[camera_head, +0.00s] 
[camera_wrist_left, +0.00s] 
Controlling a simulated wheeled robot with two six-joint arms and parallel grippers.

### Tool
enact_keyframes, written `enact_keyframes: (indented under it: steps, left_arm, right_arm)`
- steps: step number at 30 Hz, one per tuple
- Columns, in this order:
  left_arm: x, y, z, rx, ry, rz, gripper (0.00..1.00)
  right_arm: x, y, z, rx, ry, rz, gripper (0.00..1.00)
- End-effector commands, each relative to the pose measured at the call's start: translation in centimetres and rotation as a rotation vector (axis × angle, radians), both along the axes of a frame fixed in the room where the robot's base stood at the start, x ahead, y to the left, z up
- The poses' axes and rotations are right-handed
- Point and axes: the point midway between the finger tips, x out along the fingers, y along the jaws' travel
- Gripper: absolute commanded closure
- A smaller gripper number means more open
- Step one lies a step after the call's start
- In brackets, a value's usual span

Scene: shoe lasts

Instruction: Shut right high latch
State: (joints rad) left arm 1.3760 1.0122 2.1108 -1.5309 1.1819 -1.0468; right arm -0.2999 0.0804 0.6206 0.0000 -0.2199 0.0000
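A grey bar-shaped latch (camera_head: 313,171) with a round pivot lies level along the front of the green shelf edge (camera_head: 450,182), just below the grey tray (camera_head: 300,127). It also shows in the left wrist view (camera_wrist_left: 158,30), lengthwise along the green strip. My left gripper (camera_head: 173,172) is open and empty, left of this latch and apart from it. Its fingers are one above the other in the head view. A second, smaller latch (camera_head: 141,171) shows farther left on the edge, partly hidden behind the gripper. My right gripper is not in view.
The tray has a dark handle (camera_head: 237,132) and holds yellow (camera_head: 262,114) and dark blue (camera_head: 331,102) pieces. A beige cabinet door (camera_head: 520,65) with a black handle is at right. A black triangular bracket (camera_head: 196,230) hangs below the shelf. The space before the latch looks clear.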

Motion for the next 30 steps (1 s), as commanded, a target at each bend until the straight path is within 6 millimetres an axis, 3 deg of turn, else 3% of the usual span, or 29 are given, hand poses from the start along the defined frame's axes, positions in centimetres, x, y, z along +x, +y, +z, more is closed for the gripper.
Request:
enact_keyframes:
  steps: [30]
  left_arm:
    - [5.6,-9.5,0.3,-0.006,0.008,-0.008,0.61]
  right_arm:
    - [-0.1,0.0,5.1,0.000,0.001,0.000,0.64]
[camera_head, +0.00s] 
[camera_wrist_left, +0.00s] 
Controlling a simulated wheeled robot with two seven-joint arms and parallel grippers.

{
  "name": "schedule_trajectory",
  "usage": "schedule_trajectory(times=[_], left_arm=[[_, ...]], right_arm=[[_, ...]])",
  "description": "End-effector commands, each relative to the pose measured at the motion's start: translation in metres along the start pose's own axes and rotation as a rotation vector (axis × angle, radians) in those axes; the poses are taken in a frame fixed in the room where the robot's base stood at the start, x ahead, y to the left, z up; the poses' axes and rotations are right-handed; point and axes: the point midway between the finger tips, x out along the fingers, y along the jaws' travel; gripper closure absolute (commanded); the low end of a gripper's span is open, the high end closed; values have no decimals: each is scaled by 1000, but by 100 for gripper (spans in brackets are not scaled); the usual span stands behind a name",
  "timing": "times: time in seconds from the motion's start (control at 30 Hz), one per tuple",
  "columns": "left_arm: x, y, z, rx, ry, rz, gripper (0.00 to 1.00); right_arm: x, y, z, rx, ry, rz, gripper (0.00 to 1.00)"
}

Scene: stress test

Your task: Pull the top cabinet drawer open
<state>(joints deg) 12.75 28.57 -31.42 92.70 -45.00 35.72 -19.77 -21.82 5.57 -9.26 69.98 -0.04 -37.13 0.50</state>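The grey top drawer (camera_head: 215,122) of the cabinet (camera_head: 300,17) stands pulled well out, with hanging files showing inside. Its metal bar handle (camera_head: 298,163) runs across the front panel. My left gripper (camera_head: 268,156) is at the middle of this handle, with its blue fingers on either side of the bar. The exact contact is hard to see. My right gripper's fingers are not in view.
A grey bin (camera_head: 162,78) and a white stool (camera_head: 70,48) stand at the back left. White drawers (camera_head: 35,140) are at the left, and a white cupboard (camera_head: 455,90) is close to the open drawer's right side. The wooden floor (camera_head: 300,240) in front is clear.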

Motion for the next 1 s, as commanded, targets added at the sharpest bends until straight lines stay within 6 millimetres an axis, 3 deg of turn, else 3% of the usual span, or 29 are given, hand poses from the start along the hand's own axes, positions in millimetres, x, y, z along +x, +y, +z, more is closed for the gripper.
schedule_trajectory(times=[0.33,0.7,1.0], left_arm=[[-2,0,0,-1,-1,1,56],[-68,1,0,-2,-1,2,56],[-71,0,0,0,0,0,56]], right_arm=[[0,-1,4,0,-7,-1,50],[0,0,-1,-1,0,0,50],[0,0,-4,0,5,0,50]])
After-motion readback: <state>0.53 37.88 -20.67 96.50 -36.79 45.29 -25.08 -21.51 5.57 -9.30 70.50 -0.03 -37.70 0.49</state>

---

● DIRECTIONS
Search the records for the word "Controlling". Copy every line that has it.

● FINISHED EXERCISE
Controlling a simulated wheeled robot with two six-joint arms and parallel grippers.
Controlling a simulated wheeled robot with two seven-joint arms and parallel grippers.

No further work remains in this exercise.